Problem to solve — Which lines in the material below contain the word "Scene"? Copy each of them.

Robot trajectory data

━━━━━━

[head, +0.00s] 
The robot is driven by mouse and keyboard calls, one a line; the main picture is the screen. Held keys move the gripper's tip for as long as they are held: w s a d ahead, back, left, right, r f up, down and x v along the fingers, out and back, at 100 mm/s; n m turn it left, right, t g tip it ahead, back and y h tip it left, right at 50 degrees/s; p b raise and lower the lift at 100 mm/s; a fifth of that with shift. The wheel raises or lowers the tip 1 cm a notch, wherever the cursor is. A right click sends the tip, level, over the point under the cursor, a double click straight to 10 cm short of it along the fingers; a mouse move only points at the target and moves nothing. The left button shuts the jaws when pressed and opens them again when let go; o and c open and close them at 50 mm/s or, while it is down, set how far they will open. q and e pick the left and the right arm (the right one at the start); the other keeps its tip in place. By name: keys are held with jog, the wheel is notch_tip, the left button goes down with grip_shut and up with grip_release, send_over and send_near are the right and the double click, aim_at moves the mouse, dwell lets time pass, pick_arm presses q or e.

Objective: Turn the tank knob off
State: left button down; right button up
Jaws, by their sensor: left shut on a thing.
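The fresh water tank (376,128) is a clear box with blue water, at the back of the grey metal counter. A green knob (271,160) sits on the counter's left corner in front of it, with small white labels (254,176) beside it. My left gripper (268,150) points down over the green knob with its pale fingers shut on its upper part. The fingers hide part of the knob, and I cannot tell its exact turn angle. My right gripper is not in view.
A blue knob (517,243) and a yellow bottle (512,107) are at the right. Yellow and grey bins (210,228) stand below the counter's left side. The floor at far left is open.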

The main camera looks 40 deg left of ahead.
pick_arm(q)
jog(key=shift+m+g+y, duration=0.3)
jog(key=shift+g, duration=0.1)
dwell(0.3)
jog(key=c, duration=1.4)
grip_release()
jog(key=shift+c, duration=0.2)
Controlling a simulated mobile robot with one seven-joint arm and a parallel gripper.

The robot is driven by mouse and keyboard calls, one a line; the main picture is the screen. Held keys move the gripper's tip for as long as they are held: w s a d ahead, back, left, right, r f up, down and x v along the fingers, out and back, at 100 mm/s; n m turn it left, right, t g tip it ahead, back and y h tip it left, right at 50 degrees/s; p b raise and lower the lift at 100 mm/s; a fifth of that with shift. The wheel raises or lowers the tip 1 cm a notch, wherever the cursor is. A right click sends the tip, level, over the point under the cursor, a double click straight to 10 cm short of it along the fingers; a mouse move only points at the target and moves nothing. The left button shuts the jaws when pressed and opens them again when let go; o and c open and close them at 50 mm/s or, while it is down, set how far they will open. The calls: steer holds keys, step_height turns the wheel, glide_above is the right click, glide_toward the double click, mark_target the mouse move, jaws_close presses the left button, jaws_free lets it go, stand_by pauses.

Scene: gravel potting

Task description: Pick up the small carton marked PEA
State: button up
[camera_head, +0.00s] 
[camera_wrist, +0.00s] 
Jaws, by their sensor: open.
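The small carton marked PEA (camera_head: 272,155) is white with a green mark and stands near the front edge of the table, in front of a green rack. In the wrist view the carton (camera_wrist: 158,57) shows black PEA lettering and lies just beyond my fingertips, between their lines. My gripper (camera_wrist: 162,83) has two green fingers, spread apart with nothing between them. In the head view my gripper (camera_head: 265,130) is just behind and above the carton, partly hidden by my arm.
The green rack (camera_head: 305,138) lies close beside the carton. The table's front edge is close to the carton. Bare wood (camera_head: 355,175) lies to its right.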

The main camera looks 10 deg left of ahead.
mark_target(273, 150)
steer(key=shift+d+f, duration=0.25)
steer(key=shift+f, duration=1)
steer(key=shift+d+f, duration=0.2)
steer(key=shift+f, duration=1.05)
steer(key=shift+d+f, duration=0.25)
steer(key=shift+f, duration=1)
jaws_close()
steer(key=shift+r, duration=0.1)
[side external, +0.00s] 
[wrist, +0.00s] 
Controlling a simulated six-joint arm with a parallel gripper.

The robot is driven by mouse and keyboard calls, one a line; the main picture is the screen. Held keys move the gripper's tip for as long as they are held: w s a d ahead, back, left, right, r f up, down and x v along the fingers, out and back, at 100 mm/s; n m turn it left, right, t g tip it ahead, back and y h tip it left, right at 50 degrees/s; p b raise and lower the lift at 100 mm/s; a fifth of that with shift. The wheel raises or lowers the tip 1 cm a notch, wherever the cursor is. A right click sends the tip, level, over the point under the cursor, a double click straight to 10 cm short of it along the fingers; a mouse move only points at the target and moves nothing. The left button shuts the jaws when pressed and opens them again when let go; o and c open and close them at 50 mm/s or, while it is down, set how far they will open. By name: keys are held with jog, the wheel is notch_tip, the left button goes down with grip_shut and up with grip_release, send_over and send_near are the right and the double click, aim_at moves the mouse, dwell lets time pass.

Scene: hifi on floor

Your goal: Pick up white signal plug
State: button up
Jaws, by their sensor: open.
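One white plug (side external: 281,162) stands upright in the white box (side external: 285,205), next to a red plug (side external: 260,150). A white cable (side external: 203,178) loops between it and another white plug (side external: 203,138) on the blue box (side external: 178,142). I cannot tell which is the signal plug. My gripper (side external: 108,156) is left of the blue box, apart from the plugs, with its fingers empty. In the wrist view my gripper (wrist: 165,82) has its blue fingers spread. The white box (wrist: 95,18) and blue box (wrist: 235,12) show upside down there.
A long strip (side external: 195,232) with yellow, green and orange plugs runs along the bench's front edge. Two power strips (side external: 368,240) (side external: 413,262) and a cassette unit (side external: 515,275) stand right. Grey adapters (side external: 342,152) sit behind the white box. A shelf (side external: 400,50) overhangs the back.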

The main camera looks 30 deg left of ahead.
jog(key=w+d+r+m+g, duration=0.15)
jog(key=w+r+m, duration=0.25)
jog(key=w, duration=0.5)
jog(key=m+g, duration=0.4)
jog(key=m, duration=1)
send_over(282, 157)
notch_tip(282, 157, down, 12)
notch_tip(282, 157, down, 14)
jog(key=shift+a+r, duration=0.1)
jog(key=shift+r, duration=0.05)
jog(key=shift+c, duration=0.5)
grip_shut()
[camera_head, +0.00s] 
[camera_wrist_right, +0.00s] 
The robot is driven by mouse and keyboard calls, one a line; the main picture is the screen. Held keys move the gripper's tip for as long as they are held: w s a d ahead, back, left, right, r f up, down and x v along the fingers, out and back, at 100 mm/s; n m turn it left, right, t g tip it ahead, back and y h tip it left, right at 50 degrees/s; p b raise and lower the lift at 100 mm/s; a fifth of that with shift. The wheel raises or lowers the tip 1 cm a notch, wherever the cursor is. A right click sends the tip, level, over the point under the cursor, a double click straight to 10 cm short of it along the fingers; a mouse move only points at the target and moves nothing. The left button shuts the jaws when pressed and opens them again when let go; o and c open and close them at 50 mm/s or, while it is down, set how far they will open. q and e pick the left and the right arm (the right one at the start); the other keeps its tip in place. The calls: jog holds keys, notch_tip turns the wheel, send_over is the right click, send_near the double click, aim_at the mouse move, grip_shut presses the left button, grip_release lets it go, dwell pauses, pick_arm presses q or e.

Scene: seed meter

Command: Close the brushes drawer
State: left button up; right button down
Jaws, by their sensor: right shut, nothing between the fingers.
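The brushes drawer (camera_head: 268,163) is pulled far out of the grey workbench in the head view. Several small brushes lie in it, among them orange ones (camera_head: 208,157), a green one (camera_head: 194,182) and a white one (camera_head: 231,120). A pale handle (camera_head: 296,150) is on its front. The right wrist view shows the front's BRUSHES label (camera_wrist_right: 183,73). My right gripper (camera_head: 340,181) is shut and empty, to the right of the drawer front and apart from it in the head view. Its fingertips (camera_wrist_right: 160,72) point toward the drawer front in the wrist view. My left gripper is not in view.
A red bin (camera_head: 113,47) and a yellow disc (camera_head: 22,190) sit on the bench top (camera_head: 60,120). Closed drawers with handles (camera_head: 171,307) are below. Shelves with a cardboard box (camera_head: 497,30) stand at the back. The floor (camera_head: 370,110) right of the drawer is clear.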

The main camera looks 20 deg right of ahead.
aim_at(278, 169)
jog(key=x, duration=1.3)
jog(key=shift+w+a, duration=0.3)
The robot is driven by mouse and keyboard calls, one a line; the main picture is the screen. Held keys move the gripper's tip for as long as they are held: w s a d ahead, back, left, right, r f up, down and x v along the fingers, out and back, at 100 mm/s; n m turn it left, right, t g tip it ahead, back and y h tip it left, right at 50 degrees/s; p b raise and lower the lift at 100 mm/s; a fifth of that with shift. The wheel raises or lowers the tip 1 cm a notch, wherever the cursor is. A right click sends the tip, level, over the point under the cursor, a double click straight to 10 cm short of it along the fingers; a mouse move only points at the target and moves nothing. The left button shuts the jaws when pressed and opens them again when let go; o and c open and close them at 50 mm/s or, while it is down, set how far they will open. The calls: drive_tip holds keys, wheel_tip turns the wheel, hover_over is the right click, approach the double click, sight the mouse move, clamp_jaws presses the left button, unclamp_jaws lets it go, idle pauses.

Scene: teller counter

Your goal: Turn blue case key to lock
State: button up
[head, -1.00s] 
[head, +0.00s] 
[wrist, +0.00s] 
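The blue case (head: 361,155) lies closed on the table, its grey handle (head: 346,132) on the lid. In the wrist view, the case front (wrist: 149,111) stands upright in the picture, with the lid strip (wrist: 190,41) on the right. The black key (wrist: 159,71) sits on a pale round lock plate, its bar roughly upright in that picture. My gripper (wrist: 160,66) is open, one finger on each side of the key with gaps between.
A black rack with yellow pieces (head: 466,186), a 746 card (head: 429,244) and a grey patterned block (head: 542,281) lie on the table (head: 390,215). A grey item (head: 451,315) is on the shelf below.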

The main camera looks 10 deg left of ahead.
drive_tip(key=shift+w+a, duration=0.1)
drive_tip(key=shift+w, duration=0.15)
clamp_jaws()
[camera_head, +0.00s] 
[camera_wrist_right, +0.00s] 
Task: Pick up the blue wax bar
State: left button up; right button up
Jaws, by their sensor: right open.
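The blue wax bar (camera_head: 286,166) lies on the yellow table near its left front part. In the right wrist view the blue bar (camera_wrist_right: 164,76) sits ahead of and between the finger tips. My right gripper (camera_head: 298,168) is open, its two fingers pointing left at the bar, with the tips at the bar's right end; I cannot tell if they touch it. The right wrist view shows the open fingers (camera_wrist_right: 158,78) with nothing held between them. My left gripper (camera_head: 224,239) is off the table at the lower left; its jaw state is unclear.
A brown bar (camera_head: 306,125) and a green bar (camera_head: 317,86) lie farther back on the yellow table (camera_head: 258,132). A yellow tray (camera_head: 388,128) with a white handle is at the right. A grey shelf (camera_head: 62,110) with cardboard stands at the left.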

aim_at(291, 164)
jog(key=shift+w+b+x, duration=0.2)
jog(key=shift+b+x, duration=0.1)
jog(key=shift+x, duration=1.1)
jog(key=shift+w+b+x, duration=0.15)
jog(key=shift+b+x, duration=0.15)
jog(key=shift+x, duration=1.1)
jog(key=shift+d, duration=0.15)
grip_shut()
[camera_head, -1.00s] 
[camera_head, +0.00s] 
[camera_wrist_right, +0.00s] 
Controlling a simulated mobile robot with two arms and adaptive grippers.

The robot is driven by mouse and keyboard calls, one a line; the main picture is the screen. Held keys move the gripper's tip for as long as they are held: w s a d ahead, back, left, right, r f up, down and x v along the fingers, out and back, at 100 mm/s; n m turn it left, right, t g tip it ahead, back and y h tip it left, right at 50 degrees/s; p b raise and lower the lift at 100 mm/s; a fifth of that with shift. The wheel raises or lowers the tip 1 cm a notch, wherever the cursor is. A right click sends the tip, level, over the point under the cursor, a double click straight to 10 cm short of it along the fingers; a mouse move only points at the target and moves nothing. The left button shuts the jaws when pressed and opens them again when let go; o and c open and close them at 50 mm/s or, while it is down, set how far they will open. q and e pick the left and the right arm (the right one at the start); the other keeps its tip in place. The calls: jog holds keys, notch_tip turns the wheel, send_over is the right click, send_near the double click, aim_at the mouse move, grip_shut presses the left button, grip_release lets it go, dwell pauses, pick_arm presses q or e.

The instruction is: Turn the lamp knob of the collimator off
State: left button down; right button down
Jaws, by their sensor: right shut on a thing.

━━━━━━

The result —
Scene: gravel potting
Scene: hifi on floor
Scene: seed meter
Scene: teller counter

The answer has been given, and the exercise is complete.